= What is being asked =
Set out every line bearing the string "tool".
┌────────
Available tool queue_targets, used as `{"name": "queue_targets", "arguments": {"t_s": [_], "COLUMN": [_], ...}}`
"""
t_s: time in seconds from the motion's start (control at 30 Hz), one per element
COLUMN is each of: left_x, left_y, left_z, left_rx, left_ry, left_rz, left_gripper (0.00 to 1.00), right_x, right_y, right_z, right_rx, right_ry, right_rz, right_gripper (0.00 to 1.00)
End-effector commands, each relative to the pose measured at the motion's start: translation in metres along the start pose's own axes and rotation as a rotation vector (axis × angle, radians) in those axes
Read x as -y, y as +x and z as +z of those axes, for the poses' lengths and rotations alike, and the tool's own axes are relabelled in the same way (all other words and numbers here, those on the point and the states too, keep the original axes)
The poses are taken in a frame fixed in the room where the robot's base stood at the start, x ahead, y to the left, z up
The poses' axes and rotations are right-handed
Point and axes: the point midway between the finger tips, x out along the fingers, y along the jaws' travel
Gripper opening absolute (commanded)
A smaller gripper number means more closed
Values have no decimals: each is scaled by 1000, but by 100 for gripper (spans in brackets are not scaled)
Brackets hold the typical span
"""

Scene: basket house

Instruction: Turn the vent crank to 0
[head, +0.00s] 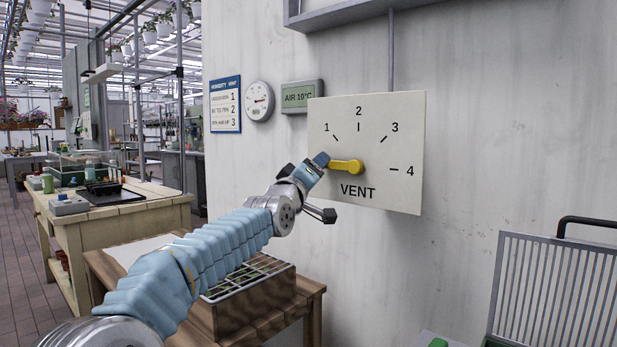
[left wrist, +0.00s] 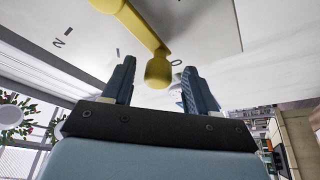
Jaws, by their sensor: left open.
└────────
= Solution =
Available tool queue_targets, used as `{"name": "queue_targets", "arguments": {"t_s": [_], "COLUMN": [_], ...}}`
Read x as -y, y as +x and z as +z of those axes, for the poses' lengths and rotations alike, and the tool's own axes are relabelled in the same way (all other words and numbers here, those on the point and the states too, keep the original axes)

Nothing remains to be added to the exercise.